• What you have to do: Each line in the entries below that holds the string "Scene" is to be listed.
─── Source material
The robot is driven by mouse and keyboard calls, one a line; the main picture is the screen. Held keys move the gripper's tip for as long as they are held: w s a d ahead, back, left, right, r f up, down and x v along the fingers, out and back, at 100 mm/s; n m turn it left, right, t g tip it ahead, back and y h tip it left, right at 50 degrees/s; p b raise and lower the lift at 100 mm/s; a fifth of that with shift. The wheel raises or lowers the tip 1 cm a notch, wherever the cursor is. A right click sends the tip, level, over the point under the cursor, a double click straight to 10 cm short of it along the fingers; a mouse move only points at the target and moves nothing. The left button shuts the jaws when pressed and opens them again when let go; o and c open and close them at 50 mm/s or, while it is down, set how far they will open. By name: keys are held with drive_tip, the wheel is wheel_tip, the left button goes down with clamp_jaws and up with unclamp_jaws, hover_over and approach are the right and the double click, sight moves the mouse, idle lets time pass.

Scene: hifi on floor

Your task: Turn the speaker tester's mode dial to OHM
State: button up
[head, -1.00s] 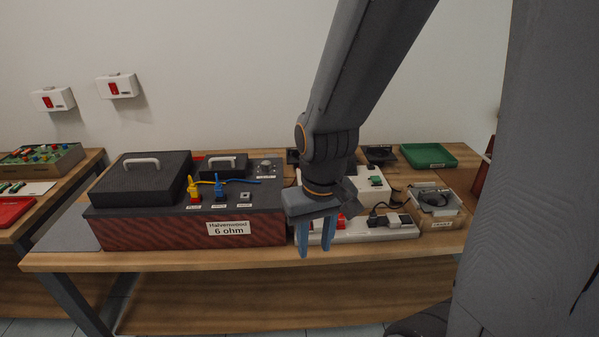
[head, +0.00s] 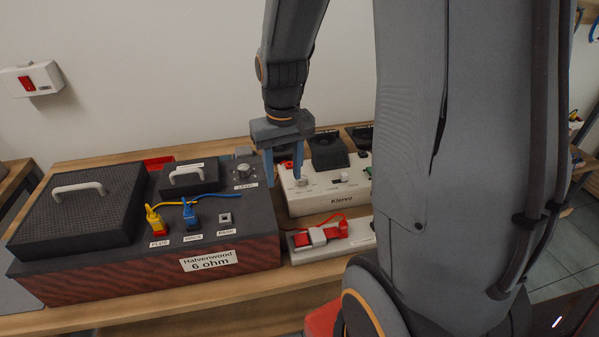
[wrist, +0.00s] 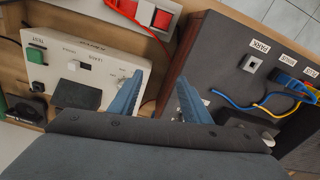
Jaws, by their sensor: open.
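The speaker tester is a white box (head: 335,190) marked Klevo, to the right of the dark speaker unit; it also shows at left in the wrist view (wrist: 88,55). A pale knob (head: 302,181), apparently the mode dial, sits near its left end. Its setting is too small to read. My gripper (head: 284,181) is open and empty, pointing down by the tester's left end. One finger appears close to the knob; I cannot tell whether they touch. In the wrist view the open fingers (wrist: 158,80) are over the gap between tester and speaker unit, and the left finger overlaps the tester's edge.
The dark speaker unit (head: 222,255), labelled Halvenwood 6 ohm, has a level knob (head: 243,170) close to my gripper. Yellow and blue plugs (head: 190,214) stand on it. A power strip (head: 345,240) with a red cable lies in front of the tester.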

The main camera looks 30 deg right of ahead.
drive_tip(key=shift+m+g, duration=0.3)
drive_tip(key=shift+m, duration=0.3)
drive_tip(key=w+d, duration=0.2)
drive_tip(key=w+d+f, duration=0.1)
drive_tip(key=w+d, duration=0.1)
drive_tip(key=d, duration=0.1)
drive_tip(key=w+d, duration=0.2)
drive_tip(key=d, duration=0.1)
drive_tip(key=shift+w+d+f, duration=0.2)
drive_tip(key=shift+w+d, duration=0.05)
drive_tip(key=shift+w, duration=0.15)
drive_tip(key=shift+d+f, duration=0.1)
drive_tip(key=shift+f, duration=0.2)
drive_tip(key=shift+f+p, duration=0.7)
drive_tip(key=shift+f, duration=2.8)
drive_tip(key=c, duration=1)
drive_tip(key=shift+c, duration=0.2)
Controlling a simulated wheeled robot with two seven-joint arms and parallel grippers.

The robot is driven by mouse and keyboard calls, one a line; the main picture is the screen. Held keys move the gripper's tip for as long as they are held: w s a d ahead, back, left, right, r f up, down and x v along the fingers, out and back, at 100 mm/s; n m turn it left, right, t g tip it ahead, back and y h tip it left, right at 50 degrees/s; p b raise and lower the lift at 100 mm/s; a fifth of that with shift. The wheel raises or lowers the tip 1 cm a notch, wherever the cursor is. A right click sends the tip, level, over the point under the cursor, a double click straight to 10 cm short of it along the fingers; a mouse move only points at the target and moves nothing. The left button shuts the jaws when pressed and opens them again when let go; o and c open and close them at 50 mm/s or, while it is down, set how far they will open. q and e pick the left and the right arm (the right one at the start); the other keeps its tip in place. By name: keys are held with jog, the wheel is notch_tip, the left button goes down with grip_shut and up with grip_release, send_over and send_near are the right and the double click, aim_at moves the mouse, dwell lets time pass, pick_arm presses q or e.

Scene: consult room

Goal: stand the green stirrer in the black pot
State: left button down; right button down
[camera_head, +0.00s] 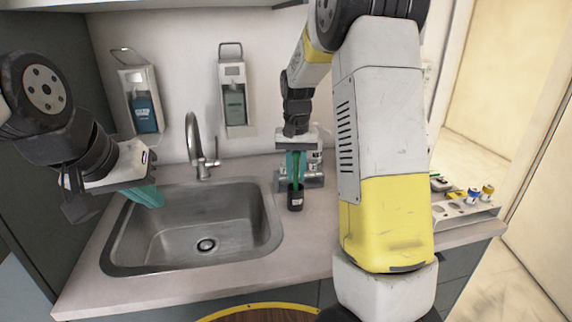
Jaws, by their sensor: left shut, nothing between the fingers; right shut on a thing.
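The black pot (295,201) with a small pale label stands upright on the counter, just right of the sink. My right gripper (296,168) points down directly above the pot, its teal fingers shut on the green stirrer (296,174). The stirrer is about upright, and its lower end is at or inside the pot's mouth; I cannot tell how deep it reaches or whether it touches the bottom. My left gripper (156,202), with teal fingers, is shut and empty over the left edge of the sink.
A steel sink (270,232) with a tap (194,140) fills the counter's middle. Two dispensers (142,115) (236,108) hang on the wall. A grey rack (470,214) with small vials stands at the right. A grey object (315,181) is close behind the pot. My right arm hides the counter's right part.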

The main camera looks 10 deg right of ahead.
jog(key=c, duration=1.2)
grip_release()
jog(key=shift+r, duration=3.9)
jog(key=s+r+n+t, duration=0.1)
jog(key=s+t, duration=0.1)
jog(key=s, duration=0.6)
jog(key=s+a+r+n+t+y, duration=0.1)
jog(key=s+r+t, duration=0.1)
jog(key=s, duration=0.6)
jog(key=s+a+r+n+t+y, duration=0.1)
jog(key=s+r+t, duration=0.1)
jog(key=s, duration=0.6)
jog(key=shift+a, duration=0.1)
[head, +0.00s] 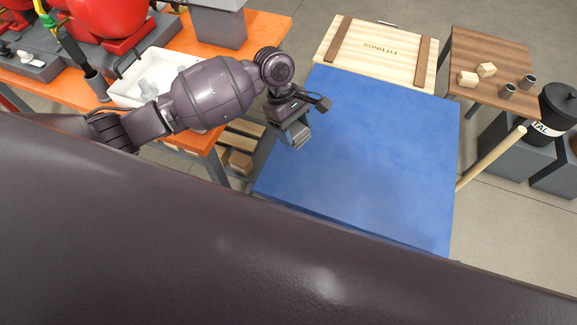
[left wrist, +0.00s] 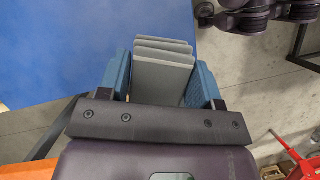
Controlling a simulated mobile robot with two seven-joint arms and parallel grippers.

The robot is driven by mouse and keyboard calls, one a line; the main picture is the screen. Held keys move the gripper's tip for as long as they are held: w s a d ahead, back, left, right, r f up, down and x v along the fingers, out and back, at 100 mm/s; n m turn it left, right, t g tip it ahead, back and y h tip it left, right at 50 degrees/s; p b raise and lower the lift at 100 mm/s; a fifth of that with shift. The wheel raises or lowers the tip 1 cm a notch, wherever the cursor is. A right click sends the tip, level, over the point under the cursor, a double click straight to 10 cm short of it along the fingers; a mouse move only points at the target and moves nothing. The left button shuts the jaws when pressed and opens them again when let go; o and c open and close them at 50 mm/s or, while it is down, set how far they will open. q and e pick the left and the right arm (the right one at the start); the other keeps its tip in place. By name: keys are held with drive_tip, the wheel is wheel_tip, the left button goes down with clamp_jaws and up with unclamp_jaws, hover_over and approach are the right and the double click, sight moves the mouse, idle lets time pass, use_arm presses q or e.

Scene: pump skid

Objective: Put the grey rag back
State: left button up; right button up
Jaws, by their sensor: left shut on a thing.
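My left gripper (head: 296,132) is over the left side of the blue table top (head: 385,150). Its two blue fingers are shut on the grey rag (head: 301,143), which looks like a folded grey stack. In the left wrist view the grey rag (left wrist: 162,72) shows as several flat grey layers between the fingers (left wrist: 160,80). The blue surface lies behind and to the left of it there. I cannot tell how high the rag is above the table. My right gripper is not in view.
A wooden FITTINGS crate (head: 375,52) stands beyond the blue table. A brown table (head: 490,50) with blocks and grey cylinders is at right, near a black bin (head: 560,108). A white tray (head: 125,92) sits on the orange bench (head: 262,32). The blue top is clear.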

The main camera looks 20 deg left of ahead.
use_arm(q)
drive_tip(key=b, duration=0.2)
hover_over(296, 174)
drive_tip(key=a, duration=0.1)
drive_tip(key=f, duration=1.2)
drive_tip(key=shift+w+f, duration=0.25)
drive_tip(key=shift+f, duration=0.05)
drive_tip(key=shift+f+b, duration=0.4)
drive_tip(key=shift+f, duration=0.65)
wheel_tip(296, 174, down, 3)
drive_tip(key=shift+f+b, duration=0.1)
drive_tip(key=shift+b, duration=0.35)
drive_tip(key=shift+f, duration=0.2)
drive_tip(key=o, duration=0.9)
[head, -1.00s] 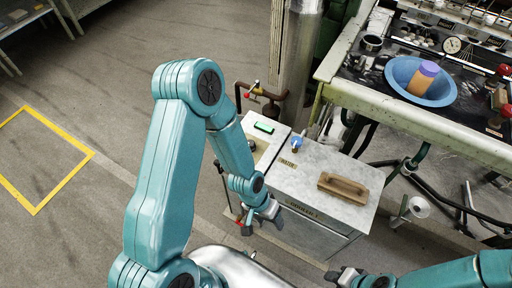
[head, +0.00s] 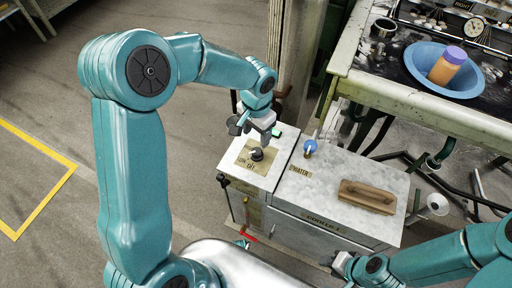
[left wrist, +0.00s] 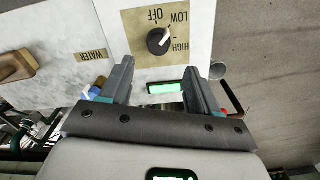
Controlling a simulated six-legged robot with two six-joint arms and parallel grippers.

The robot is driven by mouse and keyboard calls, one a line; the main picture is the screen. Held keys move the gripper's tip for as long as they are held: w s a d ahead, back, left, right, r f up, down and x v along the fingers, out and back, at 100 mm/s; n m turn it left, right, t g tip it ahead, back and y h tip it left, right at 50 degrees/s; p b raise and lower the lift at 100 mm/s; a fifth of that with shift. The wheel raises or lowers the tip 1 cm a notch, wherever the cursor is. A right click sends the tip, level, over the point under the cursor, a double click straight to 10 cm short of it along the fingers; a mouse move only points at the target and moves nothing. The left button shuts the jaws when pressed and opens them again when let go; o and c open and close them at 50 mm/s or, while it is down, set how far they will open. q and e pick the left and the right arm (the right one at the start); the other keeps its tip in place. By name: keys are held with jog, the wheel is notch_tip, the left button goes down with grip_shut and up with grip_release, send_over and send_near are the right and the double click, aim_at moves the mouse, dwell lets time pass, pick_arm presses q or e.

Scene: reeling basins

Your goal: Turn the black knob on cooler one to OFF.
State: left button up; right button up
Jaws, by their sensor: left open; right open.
──────
• Exercise response:
Scene: hifi on floor
Scene: consult room
Scene: pump skid
Scene: reeling basins

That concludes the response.